The information provided in this article is intended solely for educational purposes and should not be used for illegal activities. The focus is on enhancing awareness and understanding of smart contract security and best practices in blockchain technology. This article does not endorse or encourage using these techniques for exploiting vulnerabilities in real-world smart contract applications. The author and publisher of this article disclaim any liability for the misuse of the information contained herein and any damages that may arise from such misuse.

Preface

I originally made an article on smart contract obfuscation techniques and how generalized frontrunners (GFs) work. This is the second edition, combining the knowledge from to smart contract obfuscation and GFs (im a single virgin dev, btw) to create a (not anymore) zero-day technique for avoiding those pesky buggers in public mempools so we can actually execute our transactions.

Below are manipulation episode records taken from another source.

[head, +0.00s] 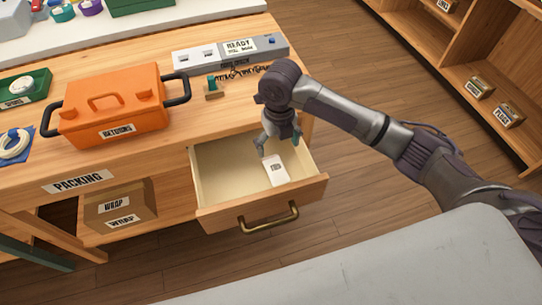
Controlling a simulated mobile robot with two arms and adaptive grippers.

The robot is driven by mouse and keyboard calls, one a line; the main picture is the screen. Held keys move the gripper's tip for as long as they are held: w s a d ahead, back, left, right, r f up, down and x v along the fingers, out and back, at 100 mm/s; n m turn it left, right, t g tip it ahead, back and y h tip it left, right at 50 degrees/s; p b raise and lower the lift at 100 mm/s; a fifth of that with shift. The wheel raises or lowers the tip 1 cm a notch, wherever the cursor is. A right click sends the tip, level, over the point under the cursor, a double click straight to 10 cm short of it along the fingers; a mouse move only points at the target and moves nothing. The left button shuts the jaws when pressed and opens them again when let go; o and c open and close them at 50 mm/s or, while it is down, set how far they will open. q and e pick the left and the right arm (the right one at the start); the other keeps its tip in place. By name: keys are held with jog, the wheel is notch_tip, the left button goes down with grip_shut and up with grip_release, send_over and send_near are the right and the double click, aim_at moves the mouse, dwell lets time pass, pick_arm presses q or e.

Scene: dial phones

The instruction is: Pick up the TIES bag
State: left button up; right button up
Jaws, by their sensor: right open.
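A small white bag (275,171) with a dark label lies in the open wooden drawer (222,181); the lettering is too small to read surely, but it may be the TIES bag. My right gripper (279,147) hangs over the drawer, pointing down, its fingers apart. It is above the bag's far end, with nothing visible between the fingers. I cannot tell how much height separates the fingertips from the bag. My left gripper is not in view.
The drawer front (262,204) has a brass handle. On the packing table stand an orange lidded box (110,105), a grey READY tray (232,52) and a small teal-and-wood item (213,87). A WRAP box (120,205) sits on the lower shelf. Shelving (480,60) stands at right.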

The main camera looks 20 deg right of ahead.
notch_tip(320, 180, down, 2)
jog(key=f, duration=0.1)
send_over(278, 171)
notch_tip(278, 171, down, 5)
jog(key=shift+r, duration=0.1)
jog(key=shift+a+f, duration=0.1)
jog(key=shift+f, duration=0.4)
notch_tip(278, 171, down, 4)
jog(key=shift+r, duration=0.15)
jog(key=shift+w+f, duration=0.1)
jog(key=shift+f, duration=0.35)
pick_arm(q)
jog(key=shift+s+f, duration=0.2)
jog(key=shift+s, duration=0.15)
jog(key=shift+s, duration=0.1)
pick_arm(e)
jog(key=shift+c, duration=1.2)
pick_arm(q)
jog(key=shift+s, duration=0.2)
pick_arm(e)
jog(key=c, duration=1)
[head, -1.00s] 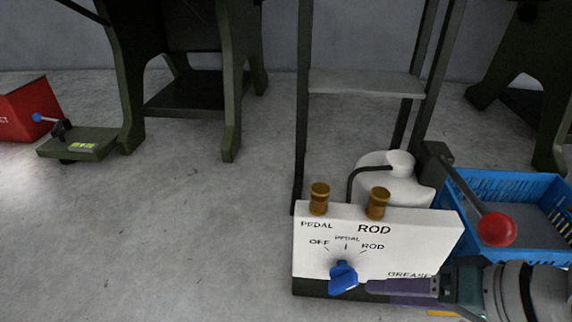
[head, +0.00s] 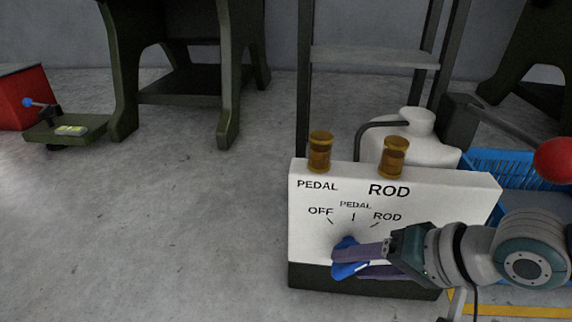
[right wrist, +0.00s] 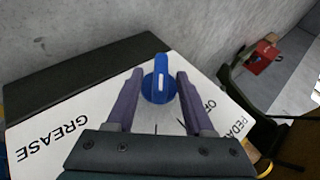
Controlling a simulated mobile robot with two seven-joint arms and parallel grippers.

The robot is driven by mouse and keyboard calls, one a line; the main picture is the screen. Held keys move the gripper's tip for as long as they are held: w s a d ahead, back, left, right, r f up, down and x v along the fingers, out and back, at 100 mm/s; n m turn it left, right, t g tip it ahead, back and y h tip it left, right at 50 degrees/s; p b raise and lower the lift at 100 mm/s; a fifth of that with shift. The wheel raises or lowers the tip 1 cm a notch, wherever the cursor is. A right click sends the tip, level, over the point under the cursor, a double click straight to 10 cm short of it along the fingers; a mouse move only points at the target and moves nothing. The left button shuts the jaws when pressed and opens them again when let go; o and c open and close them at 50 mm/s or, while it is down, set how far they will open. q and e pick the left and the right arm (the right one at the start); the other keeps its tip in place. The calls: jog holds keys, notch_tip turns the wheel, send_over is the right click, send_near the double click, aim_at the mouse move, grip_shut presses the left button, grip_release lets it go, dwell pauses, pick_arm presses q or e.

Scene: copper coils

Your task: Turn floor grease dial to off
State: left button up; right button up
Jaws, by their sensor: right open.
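The floor grease dial (head: 345,262) is a blue knob low on the front of a white panel (head: 460,205). OFF, PEDAL and ROD are lettered in an arc above it. In the right wrist view the dial (right wrist: 160,84) shows a raised blue handle with a white line. Which mark it points at I cannot tell for sure. My right gripper (head: 350,260) comes in from the right, with its fingers at the dial. In the right wrist view my right gripper (right wrist: 160,76) is open, one finger on each side of the dial, with small gaps visible. My left gripper is not in view.
Two brown-gold caps (head: 320,152) stand on the panel's top, with a white jug (head: 412,140) behind. A red ball lever (head: 553,160) and a blue crate (head: 500,160) are at right. The floor left of the panel is clear.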

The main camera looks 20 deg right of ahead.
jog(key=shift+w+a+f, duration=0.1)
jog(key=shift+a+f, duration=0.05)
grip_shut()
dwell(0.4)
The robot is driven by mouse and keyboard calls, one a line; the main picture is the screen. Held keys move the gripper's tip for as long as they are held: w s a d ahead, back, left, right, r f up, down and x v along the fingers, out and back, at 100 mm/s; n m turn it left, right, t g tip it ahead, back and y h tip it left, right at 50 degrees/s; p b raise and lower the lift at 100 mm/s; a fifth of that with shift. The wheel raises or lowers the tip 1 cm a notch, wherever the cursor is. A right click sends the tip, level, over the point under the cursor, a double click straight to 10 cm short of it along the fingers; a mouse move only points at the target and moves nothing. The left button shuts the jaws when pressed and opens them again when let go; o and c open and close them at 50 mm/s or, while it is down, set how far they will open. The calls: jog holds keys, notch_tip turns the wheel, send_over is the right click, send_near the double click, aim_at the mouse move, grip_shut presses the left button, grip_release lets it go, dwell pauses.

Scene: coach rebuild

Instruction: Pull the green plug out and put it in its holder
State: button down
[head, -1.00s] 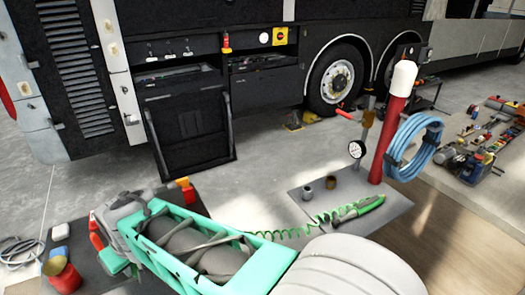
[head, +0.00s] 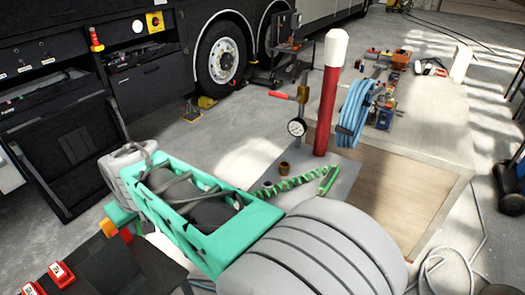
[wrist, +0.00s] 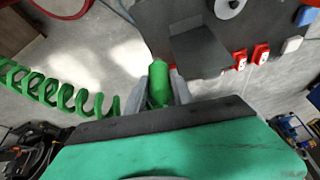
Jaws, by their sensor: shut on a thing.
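My gripper (wrist: 160,86) shows in the wrist view with a grey finger on each side of the green plug (wrist: 158,78). It is shut on the plug, whose rounded end points away from my wrist. A green coiled cord (wrist: 62,94) runs to the left from beside the gripper. In the head view my teal and grey arm hides the fingers and the held plug. I cannot make out the plug's holder for certain.
A red post with a white cap (head: 325,95) stands behind the arm, with a gauge (head: 297,127) and a blue hose coil (head: 354,108) beside it. A coach (head: 60,75) stands at the left.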

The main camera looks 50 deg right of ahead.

This article will provide actual code examples, in opcodes, so you can both learn these techniques in their original form and also learn how someone like me likes to spend their day writing smart contracts — improving your understanding of low-level programming alongside attempting to upskill you into the next level of smart contract development :)

So, how do you avoid GFs (in my case, how do I get one…)?

There are 2 options: you use private transactions — if you’re on Ethereum, or you need to somehow come up with some tactics to make your transactions unfrontrunable. We will be focusing on the latter.

Unfrontrunable Obfuscation

During 2023 I was writing a exploit-suite for smart contracts for the entire year and was doing some bytecode smart contract development for around 5 months straight. I progressively gained intuition in regards to what makes a contract hyper efficient. Simultaneously, with my reverse engineering background, I thought of ways to avoid frontrunning in a public mempool, which is consists analyzing a transaction’s calldata and contract to mimic and yoink it for yourself. This requires having a sophiscated system that is fast enough to process simulations for all the possible pathways a transaction can have during it’s pending state. Evidently, you are able to create an exploit frontrunner and do good instead of wreckin’ loser bot operators. But, in all fairness, that is good fun so I understand.

Address Type Check

Enough lore, lets get into gameplay. For some backstory about how normie frontrunners build their shitty bots is like this: they simulate the tx by replacing the addresses with their own and checking if they made profit. If that didn’t work they would check if any of the addresses are contracts instead of EOAs — because maybe there was a smart contract requirement check, e.g:

CODESIZE or <address> EXTCODESIZE
ISZERO
JUMPI
...
JUMPDEST
STOP

CODESIZE would check if the CALLER is a smart contract — so a contract has to call this contract — or you could use <address> EXTCODESIZE to make sure the <address> is a contract. Alternatively, you could check that the CALLER is an EOA by making sure the CODESIZE (or EXTCODESIZE) is 0, representing an EOA address.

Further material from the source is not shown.